The request —
Repeat only the lines below that run from the line with "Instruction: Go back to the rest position" to the line with "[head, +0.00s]", ends included; skip every picture.

Source data —
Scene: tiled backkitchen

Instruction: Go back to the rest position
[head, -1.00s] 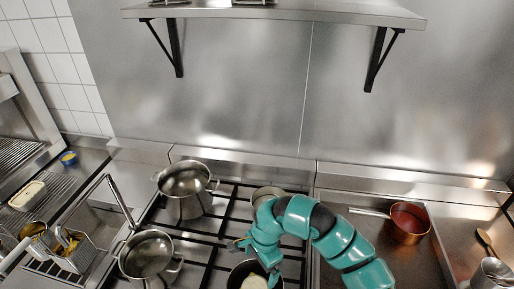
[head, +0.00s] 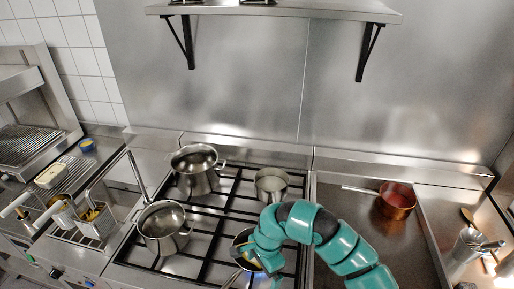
==
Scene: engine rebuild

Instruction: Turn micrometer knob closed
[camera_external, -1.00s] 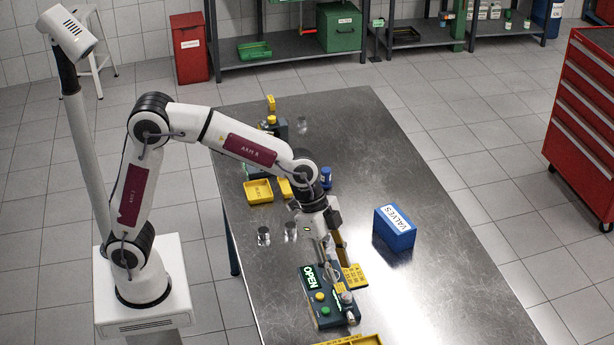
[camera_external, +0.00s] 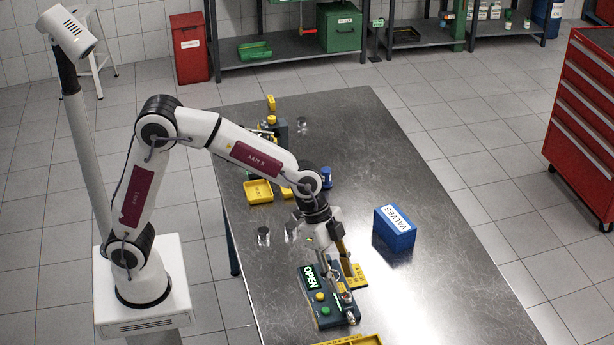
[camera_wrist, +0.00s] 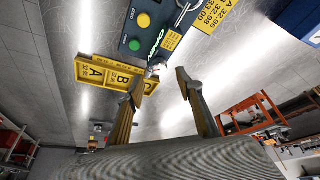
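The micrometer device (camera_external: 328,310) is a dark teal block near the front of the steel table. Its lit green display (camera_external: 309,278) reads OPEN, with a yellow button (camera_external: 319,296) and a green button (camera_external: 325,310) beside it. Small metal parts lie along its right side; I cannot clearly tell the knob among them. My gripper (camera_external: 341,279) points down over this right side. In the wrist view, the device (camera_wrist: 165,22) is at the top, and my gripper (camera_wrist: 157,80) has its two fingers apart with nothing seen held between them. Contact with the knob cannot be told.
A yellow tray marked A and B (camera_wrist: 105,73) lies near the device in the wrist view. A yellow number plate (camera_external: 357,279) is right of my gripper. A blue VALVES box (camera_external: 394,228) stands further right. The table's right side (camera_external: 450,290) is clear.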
---
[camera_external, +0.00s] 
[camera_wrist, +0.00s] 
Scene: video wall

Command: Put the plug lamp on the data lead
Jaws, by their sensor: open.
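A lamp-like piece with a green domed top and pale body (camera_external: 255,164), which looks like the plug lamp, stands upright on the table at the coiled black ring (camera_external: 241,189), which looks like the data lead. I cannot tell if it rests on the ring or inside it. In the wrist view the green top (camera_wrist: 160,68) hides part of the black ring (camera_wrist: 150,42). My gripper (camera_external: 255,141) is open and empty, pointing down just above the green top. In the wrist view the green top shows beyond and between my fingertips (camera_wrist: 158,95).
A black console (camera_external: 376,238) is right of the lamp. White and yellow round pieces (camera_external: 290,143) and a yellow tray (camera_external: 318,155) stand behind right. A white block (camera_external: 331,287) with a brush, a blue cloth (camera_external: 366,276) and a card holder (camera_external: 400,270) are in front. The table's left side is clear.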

Expected output —
Instruction: Go back to the rest position
[head, -1.00s] 
[head, +0.00s] 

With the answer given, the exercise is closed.